What are the resources of you Opensearch/kafka cluster?

EDIT:2 Judging on how many messages you are recieving, I would have added more Opensearch nodes to that cluster. The front end seams good but you are have a issue processing.

Yes, I confirmed that my es cluster is normal and the status is green. I just restart my graylog-server and it goes back to normal. The strange thing is that I have two sets of graylog servers. The traffic of the other set is greater than the problematic one, but the other set is normal.


You see, this is a problem. As time goes by, all nodes will stop consuming. It’s not that all nodes don’t work at once.

Hey @magicgaro

Can you show your configuration/s on how this cluster is set up?

I assume you followed these instructions prior to setting up this cluster here

Are you using a load balancer in front?, if so can you show how that is setup?

Your using a lot of heap and again, I assume you see this here

I’m also keeping in mind what you stated…

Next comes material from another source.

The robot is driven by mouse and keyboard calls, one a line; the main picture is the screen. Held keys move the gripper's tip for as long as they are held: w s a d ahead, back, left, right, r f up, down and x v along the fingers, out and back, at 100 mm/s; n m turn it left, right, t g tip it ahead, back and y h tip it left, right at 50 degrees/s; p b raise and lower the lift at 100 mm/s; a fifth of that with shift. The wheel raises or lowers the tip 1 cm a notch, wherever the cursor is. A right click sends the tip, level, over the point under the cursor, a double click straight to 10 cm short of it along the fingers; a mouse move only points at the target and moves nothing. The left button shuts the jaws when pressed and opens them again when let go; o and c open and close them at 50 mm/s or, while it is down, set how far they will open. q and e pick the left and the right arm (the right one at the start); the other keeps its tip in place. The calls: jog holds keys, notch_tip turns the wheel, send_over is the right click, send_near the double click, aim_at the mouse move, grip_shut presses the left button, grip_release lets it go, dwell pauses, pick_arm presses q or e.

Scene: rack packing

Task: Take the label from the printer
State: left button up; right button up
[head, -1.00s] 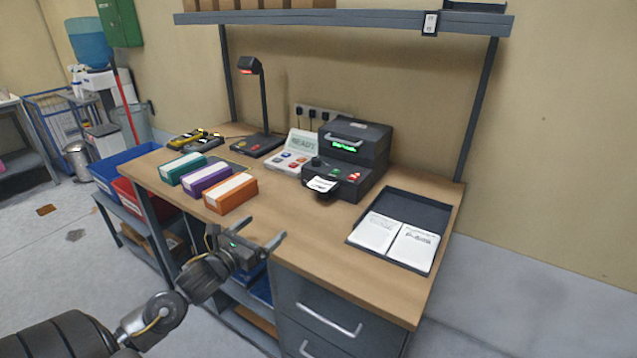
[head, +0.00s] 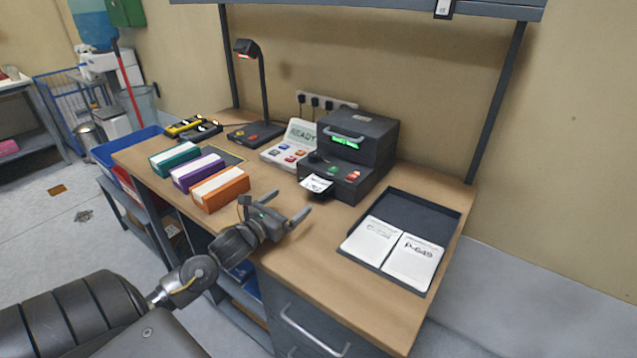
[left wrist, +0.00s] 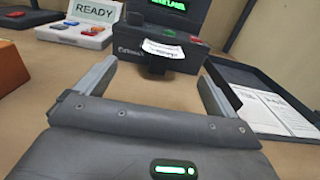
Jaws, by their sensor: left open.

Does each node have Graylog/MongoDb & Opensearch/kafka ? or did you separate Opensearch/kafka from Graylog/mongoDb? Im just checking. Im trying to figure out this setup to be more helpful.

Next, I see your using IP address not a FQDN so what DNS server are you using? The reason I ask this is because if you just using 8.8.8.8 then the hosts files on each node should be configure, just an idea. I realize this just started happening as you stated also stated nothing has change, but it had to for this to happen. Maybe the setting were not configured corretly and just took time to create an issue like this.

Graylog-server and opensearch are together, and kafka and MongoDB are separate. The server uses a private IP in IDC. The DNS pointer is also a self-built DNS, and the upward recursion is 8.8.8.8

I think your settup might be fighting over resources, not 100% sure.

Normally when you see this

I can say its either resources and/or configurations. Something trigger this issue but i gave all my info above to try to resolve it ,maybe some else here has a better idea.